- Task brief
Skip every picture, and extract verbatim the lines from the line containing "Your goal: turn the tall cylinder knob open" to the line containing "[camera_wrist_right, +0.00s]", both lines included.

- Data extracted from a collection

^^^^^^^^^^^^^^^^

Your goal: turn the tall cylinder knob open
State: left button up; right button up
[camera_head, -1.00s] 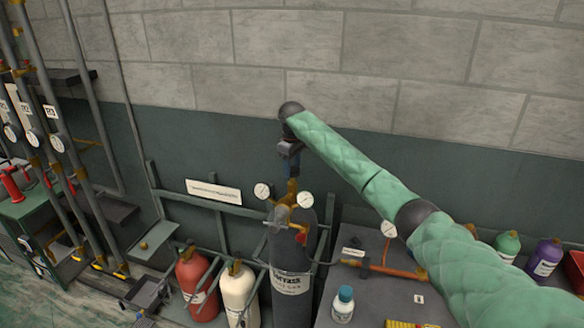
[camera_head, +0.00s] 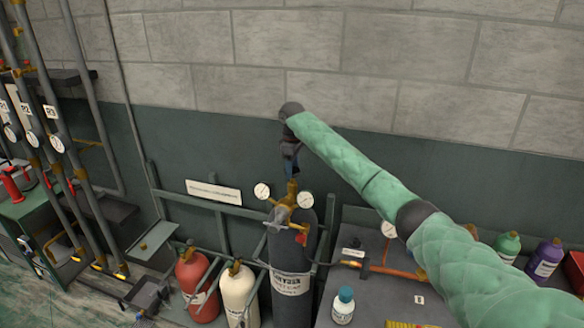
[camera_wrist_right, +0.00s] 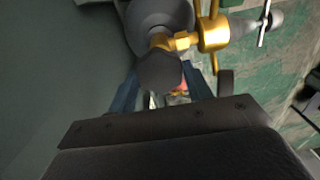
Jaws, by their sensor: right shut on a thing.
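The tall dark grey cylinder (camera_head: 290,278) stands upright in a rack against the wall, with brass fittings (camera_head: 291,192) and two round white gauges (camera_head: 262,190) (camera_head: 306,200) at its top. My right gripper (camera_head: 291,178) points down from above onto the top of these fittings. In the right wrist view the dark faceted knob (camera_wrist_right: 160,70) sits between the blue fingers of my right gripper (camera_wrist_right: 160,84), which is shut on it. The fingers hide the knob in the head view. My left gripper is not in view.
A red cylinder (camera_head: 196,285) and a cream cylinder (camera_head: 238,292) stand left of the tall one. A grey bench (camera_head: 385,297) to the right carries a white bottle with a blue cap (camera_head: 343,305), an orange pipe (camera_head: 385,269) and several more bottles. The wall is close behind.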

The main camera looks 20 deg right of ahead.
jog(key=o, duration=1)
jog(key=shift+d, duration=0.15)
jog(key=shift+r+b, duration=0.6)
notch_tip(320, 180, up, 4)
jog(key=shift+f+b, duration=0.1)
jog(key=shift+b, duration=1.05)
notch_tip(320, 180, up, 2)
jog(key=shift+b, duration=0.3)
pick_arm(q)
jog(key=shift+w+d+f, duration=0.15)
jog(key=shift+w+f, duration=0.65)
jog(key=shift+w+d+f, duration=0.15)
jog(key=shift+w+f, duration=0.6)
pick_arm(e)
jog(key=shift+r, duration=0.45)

^^^^^^^^^^^^^^^^

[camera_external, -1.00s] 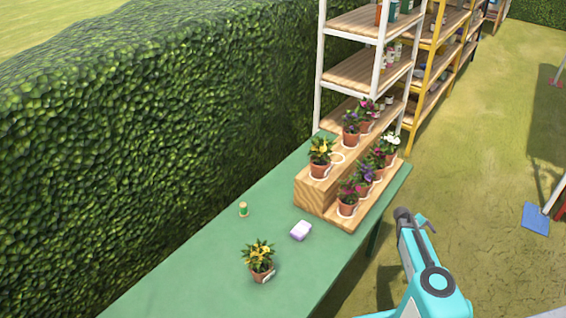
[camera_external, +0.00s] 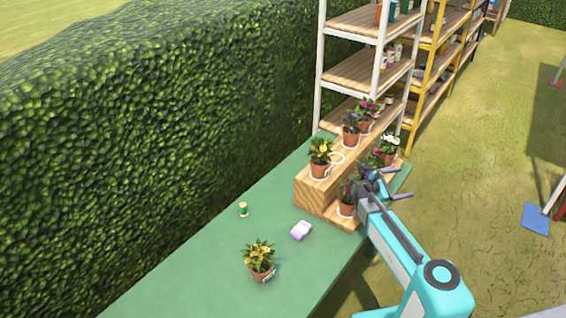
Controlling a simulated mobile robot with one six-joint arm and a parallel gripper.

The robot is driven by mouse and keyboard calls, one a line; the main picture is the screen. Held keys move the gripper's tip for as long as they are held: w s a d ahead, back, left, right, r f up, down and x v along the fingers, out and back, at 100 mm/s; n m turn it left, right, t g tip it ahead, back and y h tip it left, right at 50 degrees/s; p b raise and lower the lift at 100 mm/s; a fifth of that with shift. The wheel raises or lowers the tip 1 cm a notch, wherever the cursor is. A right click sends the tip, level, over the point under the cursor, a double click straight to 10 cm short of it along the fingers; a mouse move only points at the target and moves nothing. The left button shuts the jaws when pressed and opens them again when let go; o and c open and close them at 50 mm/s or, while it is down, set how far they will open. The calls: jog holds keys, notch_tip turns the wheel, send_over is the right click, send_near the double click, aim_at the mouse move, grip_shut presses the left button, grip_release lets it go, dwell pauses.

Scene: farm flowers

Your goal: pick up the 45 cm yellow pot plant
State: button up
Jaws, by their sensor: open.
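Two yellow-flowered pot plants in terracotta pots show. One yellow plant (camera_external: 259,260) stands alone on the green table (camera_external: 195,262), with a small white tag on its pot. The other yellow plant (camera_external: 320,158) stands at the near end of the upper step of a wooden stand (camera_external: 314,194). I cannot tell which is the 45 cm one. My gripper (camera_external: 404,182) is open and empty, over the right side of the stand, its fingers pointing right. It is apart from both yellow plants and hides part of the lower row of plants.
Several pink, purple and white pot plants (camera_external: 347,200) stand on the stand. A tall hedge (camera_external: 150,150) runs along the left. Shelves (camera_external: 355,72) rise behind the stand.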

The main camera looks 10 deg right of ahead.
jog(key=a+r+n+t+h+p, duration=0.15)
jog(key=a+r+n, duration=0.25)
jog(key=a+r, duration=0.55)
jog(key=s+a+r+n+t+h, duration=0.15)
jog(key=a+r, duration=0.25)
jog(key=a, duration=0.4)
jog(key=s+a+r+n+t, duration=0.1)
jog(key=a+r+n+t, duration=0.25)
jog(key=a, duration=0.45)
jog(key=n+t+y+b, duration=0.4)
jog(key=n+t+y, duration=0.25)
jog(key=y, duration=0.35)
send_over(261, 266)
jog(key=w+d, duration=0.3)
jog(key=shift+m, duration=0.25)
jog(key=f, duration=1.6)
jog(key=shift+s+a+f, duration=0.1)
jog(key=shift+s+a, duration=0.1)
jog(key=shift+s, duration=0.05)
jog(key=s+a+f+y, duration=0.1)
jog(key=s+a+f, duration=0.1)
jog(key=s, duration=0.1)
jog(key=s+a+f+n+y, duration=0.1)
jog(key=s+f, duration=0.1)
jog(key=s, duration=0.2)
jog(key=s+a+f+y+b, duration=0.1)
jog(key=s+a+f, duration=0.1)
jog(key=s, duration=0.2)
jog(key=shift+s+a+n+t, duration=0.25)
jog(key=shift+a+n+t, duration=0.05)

^^^^^^^^^^^^^^^^

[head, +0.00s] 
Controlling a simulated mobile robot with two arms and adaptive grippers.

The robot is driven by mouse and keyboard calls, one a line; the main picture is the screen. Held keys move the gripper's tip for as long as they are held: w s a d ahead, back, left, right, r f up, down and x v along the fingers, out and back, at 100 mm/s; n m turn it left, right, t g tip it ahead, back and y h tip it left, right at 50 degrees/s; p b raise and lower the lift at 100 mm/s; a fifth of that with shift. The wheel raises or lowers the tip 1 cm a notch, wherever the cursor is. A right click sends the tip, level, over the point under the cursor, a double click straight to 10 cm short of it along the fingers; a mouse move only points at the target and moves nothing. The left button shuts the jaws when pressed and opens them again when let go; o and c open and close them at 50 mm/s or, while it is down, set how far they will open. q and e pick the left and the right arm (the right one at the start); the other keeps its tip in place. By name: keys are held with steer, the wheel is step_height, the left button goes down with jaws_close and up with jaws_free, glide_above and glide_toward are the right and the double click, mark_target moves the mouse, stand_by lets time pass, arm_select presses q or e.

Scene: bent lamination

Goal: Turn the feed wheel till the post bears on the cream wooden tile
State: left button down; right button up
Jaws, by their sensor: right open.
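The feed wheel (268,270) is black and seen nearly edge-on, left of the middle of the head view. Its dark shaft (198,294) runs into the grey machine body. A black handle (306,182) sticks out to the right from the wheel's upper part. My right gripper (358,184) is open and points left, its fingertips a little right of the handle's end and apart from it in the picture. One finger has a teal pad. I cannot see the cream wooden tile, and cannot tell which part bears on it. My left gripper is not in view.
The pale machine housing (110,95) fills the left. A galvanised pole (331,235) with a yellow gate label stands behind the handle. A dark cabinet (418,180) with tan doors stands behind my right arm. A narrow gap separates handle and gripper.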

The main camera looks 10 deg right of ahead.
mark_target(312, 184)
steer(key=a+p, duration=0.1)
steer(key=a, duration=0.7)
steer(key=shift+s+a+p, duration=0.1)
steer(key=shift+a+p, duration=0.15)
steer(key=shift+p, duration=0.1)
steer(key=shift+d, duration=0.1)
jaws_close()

^^^^^^^^^^^^^^^^

- Result
Your goal: turn the tall cylinder knob open
State: left button up; right button up
[camera_head, -1.00s] 
[camera_head, +0.00s] 
[camera_wrist_right, +0.00s] 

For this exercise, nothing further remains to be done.